** Problem details **
Look through the data below and extract, unchanged, the lines from the one that contains "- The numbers" to the one that contains "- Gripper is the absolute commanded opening", both included.

** Provided data **
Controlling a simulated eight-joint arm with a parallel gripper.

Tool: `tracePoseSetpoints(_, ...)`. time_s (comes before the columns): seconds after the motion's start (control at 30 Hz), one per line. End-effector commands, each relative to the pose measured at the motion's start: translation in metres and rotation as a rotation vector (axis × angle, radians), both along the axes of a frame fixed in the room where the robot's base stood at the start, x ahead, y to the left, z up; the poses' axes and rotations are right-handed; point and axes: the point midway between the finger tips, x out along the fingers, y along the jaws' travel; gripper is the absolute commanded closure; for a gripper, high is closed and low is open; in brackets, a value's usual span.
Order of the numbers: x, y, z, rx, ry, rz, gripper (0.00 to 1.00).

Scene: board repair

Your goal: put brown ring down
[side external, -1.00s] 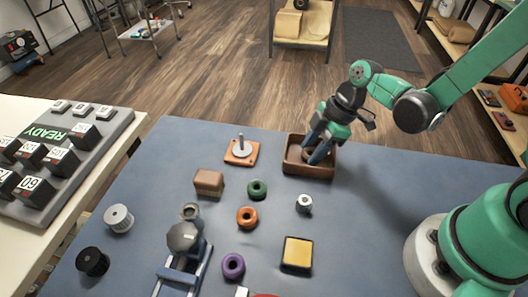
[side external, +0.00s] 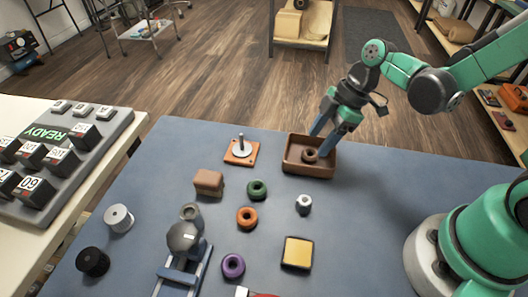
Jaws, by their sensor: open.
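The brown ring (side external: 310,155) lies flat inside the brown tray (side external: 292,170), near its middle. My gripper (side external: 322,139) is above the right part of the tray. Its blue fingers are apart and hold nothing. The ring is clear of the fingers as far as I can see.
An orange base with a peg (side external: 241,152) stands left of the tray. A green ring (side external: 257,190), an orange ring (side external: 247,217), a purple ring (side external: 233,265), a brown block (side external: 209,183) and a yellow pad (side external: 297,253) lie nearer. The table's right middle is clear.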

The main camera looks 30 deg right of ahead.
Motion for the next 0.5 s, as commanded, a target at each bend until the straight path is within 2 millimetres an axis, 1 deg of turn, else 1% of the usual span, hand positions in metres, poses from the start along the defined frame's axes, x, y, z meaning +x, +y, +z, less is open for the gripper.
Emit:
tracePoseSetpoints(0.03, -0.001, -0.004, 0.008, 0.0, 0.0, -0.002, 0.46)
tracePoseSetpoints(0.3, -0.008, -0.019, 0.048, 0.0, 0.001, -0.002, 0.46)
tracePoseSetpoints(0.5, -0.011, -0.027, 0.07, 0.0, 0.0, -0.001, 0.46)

--

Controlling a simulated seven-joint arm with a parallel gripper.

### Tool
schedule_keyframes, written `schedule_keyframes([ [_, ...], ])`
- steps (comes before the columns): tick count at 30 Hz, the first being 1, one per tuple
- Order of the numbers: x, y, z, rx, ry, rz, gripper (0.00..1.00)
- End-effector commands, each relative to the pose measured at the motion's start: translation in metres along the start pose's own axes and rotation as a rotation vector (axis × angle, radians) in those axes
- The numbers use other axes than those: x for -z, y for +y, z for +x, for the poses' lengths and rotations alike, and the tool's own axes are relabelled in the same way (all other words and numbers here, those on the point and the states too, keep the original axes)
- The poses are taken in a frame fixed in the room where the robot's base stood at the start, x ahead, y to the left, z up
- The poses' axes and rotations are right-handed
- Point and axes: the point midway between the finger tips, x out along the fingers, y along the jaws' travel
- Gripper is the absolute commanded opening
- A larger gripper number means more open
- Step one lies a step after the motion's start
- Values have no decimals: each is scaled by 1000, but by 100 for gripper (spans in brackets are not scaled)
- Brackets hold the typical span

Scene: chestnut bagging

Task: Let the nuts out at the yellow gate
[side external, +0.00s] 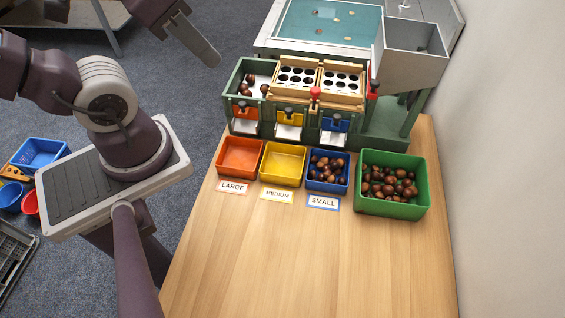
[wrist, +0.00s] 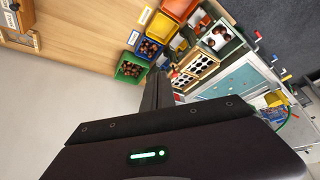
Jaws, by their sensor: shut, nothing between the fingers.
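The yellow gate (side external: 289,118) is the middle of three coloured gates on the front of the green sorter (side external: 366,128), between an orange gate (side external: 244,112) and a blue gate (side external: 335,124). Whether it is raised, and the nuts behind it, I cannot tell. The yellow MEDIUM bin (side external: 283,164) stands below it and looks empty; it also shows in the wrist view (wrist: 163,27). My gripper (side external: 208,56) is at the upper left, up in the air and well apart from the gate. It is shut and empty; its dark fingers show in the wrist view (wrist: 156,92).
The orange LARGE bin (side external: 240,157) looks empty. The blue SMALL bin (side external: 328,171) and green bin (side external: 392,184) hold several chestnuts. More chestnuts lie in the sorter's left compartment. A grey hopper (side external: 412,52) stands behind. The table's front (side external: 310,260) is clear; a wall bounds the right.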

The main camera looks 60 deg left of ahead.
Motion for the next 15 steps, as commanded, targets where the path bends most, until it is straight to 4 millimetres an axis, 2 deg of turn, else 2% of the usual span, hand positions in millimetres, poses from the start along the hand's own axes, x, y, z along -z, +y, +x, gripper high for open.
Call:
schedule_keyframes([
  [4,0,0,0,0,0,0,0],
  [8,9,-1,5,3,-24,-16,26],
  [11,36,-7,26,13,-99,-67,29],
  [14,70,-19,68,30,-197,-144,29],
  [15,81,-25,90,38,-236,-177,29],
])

--

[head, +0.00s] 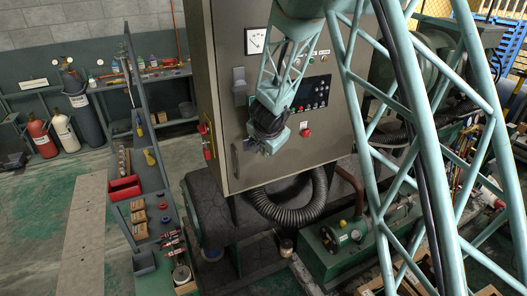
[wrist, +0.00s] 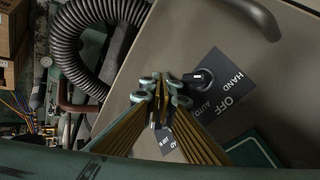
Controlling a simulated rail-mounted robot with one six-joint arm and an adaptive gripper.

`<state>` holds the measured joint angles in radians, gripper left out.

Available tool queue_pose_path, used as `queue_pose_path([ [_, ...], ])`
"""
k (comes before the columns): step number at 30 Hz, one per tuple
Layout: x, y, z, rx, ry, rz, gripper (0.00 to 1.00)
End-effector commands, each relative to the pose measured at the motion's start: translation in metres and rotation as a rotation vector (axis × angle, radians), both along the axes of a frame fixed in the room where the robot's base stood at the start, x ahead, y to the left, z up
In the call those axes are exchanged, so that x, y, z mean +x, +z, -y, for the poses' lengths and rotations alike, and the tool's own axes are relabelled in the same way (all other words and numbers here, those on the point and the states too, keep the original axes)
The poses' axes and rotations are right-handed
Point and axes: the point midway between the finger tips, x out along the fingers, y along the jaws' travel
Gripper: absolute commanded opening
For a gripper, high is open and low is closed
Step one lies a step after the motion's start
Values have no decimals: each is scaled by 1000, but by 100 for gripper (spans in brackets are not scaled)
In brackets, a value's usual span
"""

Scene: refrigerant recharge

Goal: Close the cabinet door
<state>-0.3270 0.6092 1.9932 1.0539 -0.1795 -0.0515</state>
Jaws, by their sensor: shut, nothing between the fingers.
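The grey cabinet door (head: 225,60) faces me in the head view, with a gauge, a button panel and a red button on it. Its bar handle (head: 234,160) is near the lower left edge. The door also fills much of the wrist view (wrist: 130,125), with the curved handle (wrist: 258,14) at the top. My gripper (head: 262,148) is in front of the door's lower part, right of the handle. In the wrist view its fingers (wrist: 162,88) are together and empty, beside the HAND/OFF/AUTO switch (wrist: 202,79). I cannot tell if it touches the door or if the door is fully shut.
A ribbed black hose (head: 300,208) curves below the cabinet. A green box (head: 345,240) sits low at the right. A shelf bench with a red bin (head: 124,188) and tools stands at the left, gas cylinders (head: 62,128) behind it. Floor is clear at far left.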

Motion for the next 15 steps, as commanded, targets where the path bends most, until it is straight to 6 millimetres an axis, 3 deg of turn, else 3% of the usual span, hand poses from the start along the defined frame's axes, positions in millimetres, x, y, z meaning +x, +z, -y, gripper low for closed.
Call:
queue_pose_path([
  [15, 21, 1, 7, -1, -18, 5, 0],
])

** Solution below **
- The numbers use other axes than those: x for -z, y for +y, z for +x, for the poses' lengths and rotations alike, and the tool's own axes are relabelled in the same way (all other words and numbers here, those on the point and the states too, keep the original axes)
- The poses are taken in a frame fixed in the room where the robot's base stood at the start, x ahead, y to the left, z up
- The poses' axes and rotations are right-handed
- Point and axes: the point midway between the finger tips, x out along the fingers, y along the jaws' travel
- Gripper is the absolute commanded opening

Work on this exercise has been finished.